Bien sûr, tout le monde reconnaîtra Dominique de Villepin dans le ministre Taillard de Vorms. Mais Quai d’Orsay est bien plus qu’un roman à clés – en tout cas bien plus que tous ces exercices d’ « insider » qui oscillent entre le règlement de compte scénarisé et la blague de potache. On pense plutôt à strip-tease, cette série de documentaires très réussie qui, sans aucun commentaire, utilisait la caméra comme un révélateur des situations et des caractères.
Quai d’Orsay est à peu près le reportage que l’on aurait si les réalisateurs de strip-tease avaient été autorisés à poser leur caméra au milieu du cabinet du ministre des Affaires étrangères en 2003, au moment où l’intervention américaine en Irak se préparait.

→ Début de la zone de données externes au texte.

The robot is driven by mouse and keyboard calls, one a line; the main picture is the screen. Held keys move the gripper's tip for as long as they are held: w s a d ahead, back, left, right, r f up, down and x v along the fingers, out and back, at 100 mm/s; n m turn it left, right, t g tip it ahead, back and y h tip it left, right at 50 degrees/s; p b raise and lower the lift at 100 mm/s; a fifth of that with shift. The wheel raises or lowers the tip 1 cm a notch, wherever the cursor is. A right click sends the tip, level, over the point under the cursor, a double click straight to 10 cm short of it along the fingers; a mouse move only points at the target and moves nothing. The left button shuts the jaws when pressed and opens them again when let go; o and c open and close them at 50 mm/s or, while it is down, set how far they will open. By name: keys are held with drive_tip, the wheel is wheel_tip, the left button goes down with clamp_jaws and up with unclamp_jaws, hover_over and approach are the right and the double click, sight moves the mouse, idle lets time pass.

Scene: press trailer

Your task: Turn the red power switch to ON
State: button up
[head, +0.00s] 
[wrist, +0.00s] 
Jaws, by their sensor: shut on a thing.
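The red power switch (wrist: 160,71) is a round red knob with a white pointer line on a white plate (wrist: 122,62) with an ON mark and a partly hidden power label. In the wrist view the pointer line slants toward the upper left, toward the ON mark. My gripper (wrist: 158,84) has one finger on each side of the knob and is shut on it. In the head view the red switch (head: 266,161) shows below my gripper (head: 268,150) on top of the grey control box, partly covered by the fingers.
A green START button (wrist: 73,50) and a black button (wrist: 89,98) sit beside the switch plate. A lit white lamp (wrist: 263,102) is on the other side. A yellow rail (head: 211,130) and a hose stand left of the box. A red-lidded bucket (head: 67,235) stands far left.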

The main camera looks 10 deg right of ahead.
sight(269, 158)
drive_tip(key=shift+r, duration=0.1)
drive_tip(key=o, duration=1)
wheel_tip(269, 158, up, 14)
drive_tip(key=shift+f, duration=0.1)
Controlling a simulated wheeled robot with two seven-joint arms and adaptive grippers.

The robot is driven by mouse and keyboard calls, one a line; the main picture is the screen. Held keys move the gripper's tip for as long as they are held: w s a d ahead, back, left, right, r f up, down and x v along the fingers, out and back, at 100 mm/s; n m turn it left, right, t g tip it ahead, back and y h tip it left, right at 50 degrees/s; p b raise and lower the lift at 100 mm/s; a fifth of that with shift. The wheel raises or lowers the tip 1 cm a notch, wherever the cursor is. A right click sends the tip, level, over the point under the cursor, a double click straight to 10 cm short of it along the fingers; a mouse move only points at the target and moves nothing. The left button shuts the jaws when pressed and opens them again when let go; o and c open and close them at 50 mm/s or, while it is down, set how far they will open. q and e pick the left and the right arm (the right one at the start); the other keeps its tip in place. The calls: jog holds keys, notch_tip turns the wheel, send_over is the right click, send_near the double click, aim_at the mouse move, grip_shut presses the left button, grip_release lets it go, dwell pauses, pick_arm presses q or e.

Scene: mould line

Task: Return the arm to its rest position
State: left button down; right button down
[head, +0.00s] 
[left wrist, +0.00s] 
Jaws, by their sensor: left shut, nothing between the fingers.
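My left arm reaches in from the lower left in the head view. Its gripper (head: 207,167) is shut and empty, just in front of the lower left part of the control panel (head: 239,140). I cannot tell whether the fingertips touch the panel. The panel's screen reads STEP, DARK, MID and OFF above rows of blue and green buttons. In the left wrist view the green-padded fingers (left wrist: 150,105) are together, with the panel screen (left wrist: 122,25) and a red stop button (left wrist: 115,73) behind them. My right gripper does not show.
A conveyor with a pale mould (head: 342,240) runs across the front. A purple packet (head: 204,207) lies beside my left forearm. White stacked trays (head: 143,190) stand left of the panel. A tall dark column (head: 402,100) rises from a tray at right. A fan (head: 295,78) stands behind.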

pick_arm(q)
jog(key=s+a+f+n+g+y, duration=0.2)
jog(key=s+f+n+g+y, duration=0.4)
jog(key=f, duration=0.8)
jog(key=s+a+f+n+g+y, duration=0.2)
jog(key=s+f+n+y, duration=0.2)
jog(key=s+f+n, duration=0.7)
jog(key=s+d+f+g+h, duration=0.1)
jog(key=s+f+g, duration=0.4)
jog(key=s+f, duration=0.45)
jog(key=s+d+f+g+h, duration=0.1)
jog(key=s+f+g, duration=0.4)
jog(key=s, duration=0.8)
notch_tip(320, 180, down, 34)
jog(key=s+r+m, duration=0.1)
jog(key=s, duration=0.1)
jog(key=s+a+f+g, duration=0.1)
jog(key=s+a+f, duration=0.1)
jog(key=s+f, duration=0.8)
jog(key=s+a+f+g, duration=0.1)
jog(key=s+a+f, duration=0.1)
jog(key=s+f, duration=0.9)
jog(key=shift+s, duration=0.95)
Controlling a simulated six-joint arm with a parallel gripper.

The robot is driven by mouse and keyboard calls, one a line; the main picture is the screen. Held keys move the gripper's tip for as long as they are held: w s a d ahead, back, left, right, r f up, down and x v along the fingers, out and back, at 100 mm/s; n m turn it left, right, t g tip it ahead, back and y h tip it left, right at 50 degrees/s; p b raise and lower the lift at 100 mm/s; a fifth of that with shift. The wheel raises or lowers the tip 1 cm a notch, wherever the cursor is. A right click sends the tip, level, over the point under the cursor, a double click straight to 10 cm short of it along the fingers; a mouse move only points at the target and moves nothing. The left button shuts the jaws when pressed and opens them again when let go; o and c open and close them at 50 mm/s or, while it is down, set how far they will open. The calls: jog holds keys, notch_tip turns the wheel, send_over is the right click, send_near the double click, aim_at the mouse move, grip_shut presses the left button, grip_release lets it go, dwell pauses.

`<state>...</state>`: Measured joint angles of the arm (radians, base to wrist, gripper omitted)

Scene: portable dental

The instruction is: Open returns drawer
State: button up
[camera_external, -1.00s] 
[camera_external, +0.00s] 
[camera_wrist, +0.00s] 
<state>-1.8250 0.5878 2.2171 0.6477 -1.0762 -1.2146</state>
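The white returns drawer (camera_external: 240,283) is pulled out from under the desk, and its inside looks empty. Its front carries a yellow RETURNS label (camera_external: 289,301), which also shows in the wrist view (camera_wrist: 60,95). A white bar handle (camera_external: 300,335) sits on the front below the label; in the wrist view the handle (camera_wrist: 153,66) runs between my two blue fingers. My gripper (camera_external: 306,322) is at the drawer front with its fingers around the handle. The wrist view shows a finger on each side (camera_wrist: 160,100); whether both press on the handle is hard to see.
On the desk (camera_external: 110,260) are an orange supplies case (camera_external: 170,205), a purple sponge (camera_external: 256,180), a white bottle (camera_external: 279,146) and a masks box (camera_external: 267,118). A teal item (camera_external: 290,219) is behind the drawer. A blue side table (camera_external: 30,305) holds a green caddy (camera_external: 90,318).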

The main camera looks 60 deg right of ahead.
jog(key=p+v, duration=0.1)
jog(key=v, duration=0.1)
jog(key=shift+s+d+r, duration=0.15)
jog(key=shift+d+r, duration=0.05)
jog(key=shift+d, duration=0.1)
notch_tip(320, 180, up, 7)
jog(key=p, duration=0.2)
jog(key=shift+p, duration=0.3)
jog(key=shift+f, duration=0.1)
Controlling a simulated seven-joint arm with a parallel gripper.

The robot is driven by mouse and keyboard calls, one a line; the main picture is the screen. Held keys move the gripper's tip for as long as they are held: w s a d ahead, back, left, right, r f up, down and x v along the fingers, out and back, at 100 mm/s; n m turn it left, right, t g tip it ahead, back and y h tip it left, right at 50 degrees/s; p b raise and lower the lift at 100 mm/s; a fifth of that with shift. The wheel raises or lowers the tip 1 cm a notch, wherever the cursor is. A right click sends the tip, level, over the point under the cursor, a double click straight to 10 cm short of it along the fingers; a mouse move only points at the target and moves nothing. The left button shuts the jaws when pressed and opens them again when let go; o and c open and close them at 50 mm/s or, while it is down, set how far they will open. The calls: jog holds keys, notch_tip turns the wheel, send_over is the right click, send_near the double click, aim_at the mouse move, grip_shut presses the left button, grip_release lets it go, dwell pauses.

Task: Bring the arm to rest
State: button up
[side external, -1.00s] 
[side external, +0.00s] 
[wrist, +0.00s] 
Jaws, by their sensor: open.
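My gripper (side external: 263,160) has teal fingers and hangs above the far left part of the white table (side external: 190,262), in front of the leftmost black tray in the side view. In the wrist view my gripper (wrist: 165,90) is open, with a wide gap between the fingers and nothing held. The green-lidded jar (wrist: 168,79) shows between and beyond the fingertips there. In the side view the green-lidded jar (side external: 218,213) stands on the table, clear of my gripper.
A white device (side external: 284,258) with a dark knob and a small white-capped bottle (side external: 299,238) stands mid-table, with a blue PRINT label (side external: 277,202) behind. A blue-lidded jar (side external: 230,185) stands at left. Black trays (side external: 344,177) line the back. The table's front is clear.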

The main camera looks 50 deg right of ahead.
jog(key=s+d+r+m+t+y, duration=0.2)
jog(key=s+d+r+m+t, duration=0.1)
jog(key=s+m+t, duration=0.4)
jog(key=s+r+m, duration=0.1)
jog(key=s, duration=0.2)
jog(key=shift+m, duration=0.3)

Taillard de Vorms est donc une caricature, mais aussi un portrait de Dominique de Villepin : le personnage a manifestement été saisi sur le vif par un de ses collaborateurs. On retrouve son énergie, son incroyable charisme, sa résistance à l’adversité, sa bonne humeur carnassière, ses tirades enflammées et truculentes, imitées de manière si parfaite que l’on ne sait plus où s’arrête la réalité et où commence le pastiche (ah, l’incroyable improvisation où Taillard de Vorms compare un discours politique à un album de Tintin !).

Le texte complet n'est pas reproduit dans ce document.